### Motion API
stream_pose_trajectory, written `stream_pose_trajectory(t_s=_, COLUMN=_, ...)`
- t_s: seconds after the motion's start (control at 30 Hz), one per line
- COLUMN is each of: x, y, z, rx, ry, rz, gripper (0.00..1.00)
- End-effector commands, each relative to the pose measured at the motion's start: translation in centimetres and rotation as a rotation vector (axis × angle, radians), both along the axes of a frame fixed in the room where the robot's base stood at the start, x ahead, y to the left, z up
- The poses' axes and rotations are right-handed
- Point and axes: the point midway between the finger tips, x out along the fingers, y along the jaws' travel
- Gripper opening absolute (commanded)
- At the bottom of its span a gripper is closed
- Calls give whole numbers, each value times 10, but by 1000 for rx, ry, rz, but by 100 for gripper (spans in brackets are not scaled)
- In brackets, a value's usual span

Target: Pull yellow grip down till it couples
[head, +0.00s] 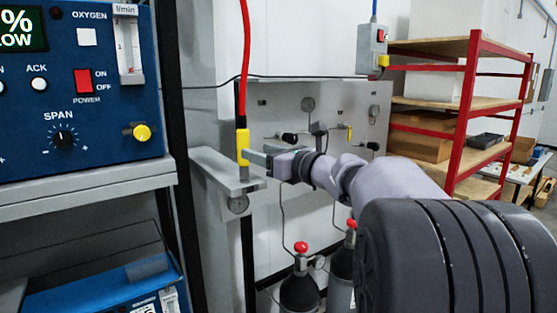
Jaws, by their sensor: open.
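The yellow grip (242,146) is a short upright sleeve at the lower end of a red hose (245,60). It stands over a metal fitting (243,173) on a small grey shelf bracket (215,166). My gripper (255,158) reaches in from the right, with its fingers level with the lower part of the grip. The jaws are open; the fingers overlap the grip's right edge, and I cannot tell whether they touch it. Whether the grip is coupled to the fitting cannot be made out.
A blue analyser panel (90,120) stands on a grey shelf at the left. Gas cylinders with red knobs (301,247) stand below my arm. A red-framed rack (468,105) stands at the right. A black cable runs across behind the hose.

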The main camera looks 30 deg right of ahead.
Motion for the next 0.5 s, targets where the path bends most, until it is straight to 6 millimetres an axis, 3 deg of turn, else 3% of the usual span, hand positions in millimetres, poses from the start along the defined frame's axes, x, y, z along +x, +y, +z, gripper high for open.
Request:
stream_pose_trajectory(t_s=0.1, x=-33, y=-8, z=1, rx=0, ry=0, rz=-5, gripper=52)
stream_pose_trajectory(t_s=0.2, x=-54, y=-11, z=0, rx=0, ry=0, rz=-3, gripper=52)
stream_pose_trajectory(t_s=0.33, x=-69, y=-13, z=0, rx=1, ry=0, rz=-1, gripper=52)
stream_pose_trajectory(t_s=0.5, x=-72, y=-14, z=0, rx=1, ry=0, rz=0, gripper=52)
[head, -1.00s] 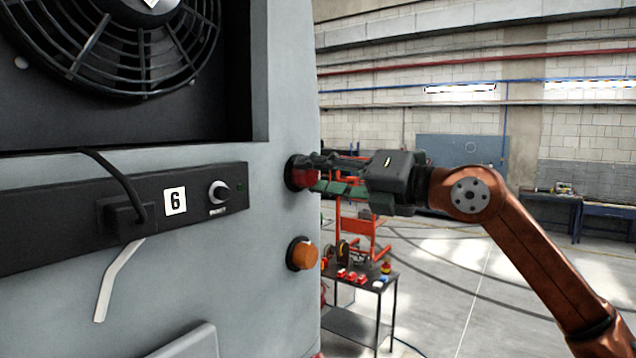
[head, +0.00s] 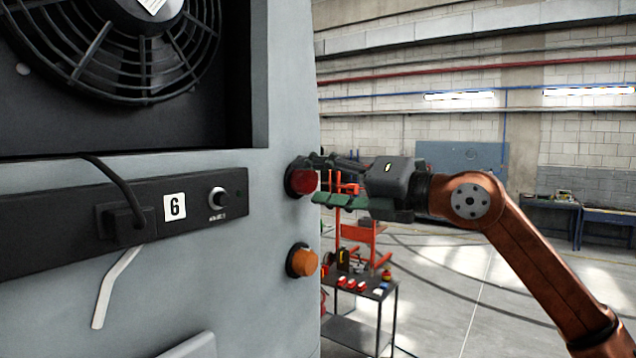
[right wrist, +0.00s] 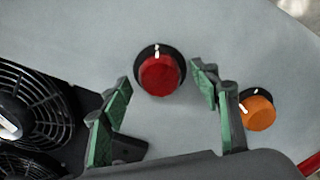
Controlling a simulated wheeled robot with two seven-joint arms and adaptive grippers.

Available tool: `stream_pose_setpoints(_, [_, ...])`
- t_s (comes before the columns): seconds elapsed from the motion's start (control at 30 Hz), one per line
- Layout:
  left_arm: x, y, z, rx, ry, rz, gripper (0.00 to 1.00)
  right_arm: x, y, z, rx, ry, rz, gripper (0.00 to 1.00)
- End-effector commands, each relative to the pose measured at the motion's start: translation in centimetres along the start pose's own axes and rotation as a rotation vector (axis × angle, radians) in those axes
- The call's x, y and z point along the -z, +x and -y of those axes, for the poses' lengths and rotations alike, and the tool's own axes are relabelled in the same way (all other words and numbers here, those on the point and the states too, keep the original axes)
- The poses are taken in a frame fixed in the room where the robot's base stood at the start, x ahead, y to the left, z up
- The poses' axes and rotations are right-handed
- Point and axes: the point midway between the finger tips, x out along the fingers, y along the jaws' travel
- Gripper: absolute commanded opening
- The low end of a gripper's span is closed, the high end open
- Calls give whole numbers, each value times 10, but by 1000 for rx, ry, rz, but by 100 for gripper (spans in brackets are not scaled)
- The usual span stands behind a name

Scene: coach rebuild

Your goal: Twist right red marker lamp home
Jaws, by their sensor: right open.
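The red marker lamp (head: 304,181) sits in its black round socket on the right side of the grey coach panel. It also shows in the right wrist view (right wrist: 160,76), upper middle, with a white mark on the lamp and one on the socket rim that look lined up at the top. My right gripper (head: 322,180) is open and empty, its green-padded fingers spread above and below the lamp in the head view. In the right wrist view the fingers stand left and right of the lamp, apart from it. My left gripper is not in view.
An orange lamp (head: 305,262) sits just below the red one; its white marks look out of line in the wrist view. A black strip (head: 70,232) with a knob and cable, and a fan (head: 120,50), are to the left. A small cart (head: 360,283) stands behind.

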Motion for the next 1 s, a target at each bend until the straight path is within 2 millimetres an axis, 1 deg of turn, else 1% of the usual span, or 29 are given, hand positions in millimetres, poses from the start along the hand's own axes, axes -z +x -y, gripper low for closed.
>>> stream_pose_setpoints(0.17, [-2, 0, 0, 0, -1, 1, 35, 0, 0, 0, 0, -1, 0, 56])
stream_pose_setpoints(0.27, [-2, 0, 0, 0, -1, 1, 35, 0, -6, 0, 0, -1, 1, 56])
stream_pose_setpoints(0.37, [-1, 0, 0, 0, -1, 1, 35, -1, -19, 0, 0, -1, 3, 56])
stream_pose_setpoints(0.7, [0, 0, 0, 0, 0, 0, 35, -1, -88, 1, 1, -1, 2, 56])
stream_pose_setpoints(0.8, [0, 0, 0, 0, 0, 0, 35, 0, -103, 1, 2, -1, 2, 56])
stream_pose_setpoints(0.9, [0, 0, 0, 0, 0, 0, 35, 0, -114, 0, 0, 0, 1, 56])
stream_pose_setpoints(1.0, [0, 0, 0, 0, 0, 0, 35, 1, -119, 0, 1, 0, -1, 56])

☆ ☆ ☆ ☆ ☆ ☆ ☆

Look above for the line with "- In brackets, a value's usual span" and copy exactly from it through the line with "[right wrist, +0.00s]", both included. Omit the pictures.

> [Answer in full]
- In brackets, a value's usual span

Target: Pull yellow grip down till it couples
[head, +0.00s] 
Jaws, by their sensor: open.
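The yellow grip (242,146) is a short upright sleeve at the lower end of a red hose (245,60). It stands over a metal fitting (243,173) on a small grey shelf bracket (215,166). My gripper (255,158) reaches in from the right, with its fingers level with the lower part of the grip. The jaws are open; the fingers overlap the grip's right edge, and I cannot tell whether they touch it. Whether the grip is coupled to the fitting cannot be made out.
A blue analyser panel (90,120) stands on a grey shelf at the left. Gas cylinders with red knobs (301,247) stand below my arm. A red-framed rack (468,105) stands at the right. A black cable runs across behind the hose.

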The main camera looks 30 deg right of ahead.
Motion for the next 0.5 s, targets where the path bends most, until it is straight to 6 millimetres an axis, 3 deg of turn, else 3% of the usual span, hand positions in millimetres, poses from the start along the defined frame's axes, x, y, z along +x, +y, +z, gripper high for open.
Request:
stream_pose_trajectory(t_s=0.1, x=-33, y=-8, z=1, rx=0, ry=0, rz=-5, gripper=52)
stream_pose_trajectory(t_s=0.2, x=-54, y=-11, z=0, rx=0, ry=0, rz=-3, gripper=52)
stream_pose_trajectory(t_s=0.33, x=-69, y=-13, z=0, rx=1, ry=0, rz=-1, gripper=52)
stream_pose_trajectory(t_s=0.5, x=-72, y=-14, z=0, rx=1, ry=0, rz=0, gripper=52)
[head, -1.00s] 
[head, +0.00s] 
[right wrist, +0.00s] 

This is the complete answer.